Une autre victime, elle, n’attend rien de l’Etat. Il prend son destin en main et tente de bazarder la carcasse de son véhicule. Surpris en train de marchander avec un homme qui s’intéresse à l’épave, il ne se fait pas prier pour dire à qui veut l’entendre qu’il n’a pas le choix. Ils sont légion ceux qui, comme lui, croient dur comme fer que toutes les mesures n’ont pas été prises pour circonscrire le feu à temps. « Il n’y avait qu’un seul camion-citerne et malheureusement, il ne contenait pas d’eau. Les gens ont cru qu’ils pouvaient compter sur les sapeurs-pompiers pour les aider à circonscrire le feu. Hélas… », charge Thierno Tafsir Dieng, apparemment très peiné par la consumation de son véhicule.

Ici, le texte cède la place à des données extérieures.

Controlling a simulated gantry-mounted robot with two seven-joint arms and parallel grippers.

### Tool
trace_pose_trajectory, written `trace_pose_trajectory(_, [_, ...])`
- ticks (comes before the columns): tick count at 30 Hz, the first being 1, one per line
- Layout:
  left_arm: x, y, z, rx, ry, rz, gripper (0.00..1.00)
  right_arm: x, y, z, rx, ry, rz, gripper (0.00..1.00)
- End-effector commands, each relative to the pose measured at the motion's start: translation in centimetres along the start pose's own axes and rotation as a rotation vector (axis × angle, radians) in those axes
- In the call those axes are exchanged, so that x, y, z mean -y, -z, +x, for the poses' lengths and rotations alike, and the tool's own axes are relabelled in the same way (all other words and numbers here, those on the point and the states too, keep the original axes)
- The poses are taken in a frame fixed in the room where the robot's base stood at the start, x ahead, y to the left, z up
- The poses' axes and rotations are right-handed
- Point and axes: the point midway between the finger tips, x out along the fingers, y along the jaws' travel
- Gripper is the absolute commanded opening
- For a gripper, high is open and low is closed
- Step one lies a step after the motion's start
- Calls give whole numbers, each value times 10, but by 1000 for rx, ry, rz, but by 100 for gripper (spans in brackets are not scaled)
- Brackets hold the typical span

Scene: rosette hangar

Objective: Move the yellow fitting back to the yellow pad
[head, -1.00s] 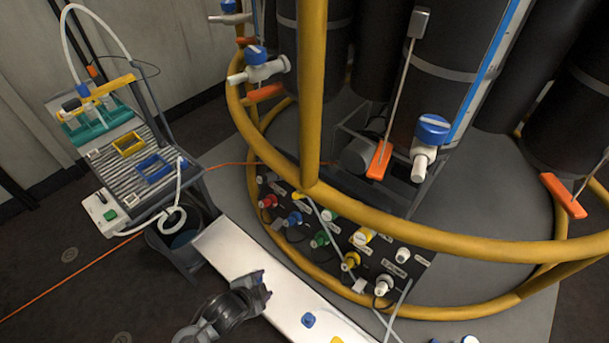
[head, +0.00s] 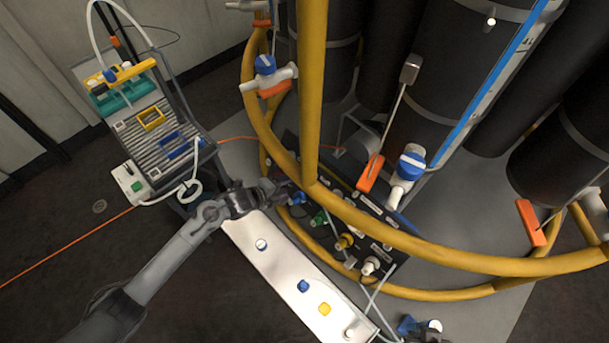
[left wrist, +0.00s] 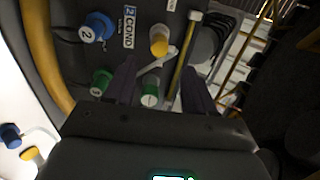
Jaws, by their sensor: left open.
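My left gripper (head: 282,190) is at the upper left part of the dark fitting panel, open. In the left wrist view its two fingers (left wrist: 160,88) are apart, with a white-and-green fitting (left wrist: 150,95) between or just beyond them. A yellow-capped fitting (left wrist: 159,40) is on the panel ahead of the fingers, and nothing is visibly gripped. In the head view a yellow fitting (head: 344,241) shows low on the panel. I cannot tell which is the pad.
The thick yellow rail (head: 400,237) curves over the panel. A blue fitting (head: 298,198) is close to the gripper. The white board (head: 270,275) also bears a blue piece (head: 303,286) and a small round piece (head: 261,244). Black cylinders stand behind.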

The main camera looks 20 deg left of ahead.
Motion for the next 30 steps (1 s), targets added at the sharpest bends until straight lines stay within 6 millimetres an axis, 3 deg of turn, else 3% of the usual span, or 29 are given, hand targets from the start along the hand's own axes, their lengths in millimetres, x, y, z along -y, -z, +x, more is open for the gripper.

Mais d’où sont parties les flammes responsables de ce malheur collectif ? Nous nous sommes posés la question et avoir une réponse n’est point chose aisée. Personne ne veut endosser la lourde responsabilité d’avoir causé ce brasier. Le « Daaka » indiqué comme le foyer des feux refuse cette paternité.
Quoi qu’il en soit, le mal est déjà fait. Après la résilience, s’imposent désormais des mesures drastiques pour que pareille catastrophe ne se reproduise. Le Khalife de Médina Gounass, Thierno Ahmed Tidiane Bâ en est conscient et semble être dans une dynamique de faire bouger les lignes. Reste à l’Etat de respecter les engagements pris par le président à l’occasion de la cérémonie officielle. En effet, Macky Sall a préconisé des mesures allant dans le sens d’organiser le Daaka dans des conditions plus humaines. Il a ajouté que les travaux commenceront dès la fin de la présente édition. Le président Sall dit en avoir discuté avec le Khalife qui a donné son accord.
D’ici là, le Daaka continue de compter ses morts. 29 selon un dernier décompte donné par le ministre de la Santé. Pour leur part, les familles des victimes peuvent se contenter de la compassion de toute la nation sénégalaise. Trois jours de deuil ont été décrétés par le chef de l’Etat.